In the foreseeable future its unlikely that the consumers will be able to use PEXA themselves. The cost and impediments to obtaining access are only feasible for someone engaging in transactions on a routine basis.

In theory, the system should reduce costs and unintentional errors through embedding checks in the process of lodging these forms. Currently the paper-based system is arguably more prone to human error, though computer systems depend greatly on the security that sits behind them and the mistakes potentially made by the keystroke operators.

From the point of the real estate industry, it increases productivity and can provide simpler and easier access to real-time data in relation to the property and to the state of the transaction.

Because money is transferred electronically within moments of the settlement occurring, it reduces the current gap that occurs between settlement and registration within paper-based systems. The new system should streamline the complex legal problems that can sometimes occur in transactions.

It should help resolve a category of irreconcilable legal decisions around the priority between two unregistered interests, where there’s one interest in a property and a second interest is also created in the period between settlement and registration. At the moment, judicial bodies resolve these on a case by case basis, but with PEXA reducing the gap between settlement and registration, the opportunity for these sorts of conflicts should disappear.

Risks of paperless property exchange

The first sale using PEXA has already occurred with the five largest states already using the system.

But with any development comes risks. At its heart conveyancing requires that a purchaser be able to identify the vendor, verify that the vendor is indeed the owner of the land, and finally, confirm that this vendor has the right to deal with that land and is not constrained by others (such as a mortgagee). These requirements are key to preventing identity fraud.

PEXA’s response has been to impose significant identity verification requirements that can exceed the well-known 100 point requirements to open a bank account. Purchases by overseas parties have had significantly greater requirements for identity verification imposed upon them.

However identity fraud will continue to pose a threat in the PEXA environment if users are not vigilant in complying with these enhanced identity requirements. There may also be risks in the movement of funds at settlement. Because this occurs electronically, the capacity to cancel cheques paid in settlement before these cheques are cashed will disappear.

The risk of a person accessing the computer system fraudulently and altering multiple records is palpable.

At its heart, what this new era does is reallocate risk.

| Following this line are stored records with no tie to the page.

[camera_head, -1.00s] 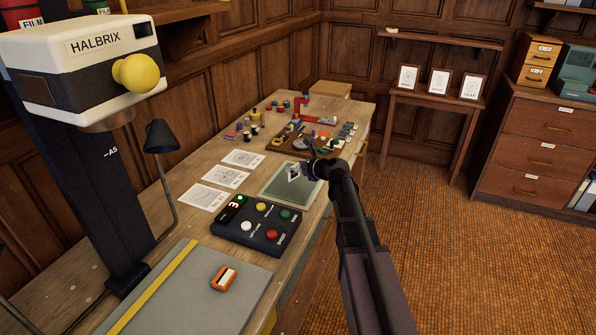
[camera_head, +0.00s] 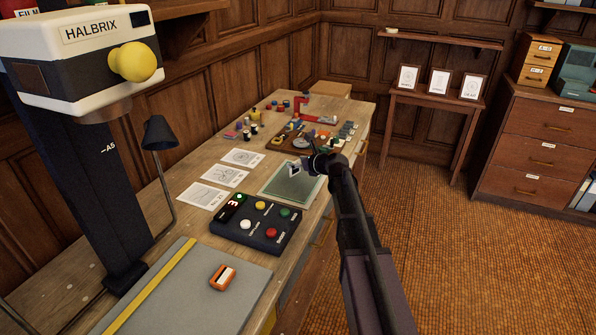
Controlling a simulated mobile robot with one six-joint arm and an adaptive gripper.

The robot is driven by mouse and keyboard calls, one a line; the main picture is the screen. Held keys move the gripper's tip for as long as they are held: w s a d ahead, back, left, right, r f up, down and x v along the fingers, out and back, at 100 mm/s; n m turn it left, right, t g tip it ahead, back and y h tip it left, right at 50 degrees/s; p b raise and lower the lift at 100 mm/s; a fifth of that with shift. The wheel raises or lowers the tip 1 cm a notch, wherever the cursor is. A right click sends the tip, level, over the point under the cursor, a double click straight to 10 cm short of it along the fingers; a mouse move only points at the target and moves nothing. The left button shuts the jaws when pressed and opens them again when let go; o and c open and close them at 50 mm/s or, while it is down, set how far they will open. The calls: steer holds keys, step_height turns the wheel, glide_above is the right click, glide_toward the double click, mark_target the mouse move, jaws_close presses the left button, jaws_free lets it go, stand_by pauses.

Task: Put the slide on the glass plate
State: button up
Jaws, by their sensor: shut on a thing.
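The glass plate (camera_head: 283,190) is a greenish pane lying flat on the wooden bench, behind the black button box. My gripper (camera_head: 299,168) is over the plate's far right part, shut on the slide (camera_head: 294,170). The slide is a small white-edged piece with a dark middle, seen tilted at the fingertips. I cannot tell whether it touches the plate. My wrist and arm hide the plate's far right corner.
The black button box (camera_head: 255,223) stands just in front of the plate. Paper sheets (camera_head: 225,176) lie to its left. A brown tray of small parts (camera_head: 280,147) lies behind it.

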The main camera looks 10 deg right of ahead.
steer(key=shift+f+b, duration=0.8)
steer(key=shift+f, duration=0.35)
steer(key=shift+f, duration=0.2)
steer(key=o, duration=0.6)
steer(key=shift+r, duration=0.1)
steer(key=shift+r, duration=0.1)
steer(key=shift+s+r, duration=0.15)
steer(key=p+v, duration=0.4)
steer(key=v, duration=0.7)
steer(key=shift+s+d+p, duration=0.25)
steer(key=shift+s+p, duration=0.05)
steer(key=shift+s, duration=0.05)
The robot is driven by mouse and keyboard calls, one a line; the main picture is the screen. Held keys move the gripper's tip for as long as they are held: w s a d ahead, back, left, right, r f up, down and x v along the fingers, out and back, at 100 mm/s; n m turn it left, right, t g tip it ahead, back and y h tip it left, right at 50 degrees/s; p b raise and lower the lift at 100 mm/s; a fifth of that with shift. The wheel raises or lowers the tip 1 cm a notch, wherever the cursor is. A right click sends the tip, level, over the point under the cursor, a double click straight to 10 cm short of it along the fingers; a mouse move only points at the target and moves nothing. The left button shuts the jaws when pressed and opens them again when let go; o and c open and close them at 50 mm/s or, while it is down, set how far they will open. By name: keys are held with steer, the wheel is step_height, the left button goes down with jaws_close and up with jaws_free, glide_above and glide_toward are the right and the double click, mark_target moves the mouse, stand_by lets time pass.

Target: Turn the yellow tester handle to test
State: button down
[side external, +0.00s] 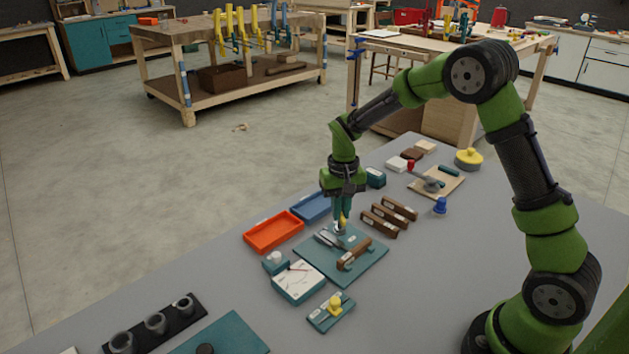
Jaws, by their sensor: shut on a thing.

Lawyers, conveyancing agents, mortgagees, assurance funds and land title registries have for close to 150 years of private law jurisprudence on title by registration developed a complex series of rules governing this allocation.

The new dawn of electronic conveyancing will inevitably provoke new jurisprudence with the stakeholders jousting for position. Whoever emerges with the least amount of risk attached to them will be a powerful player in this new paperless property market.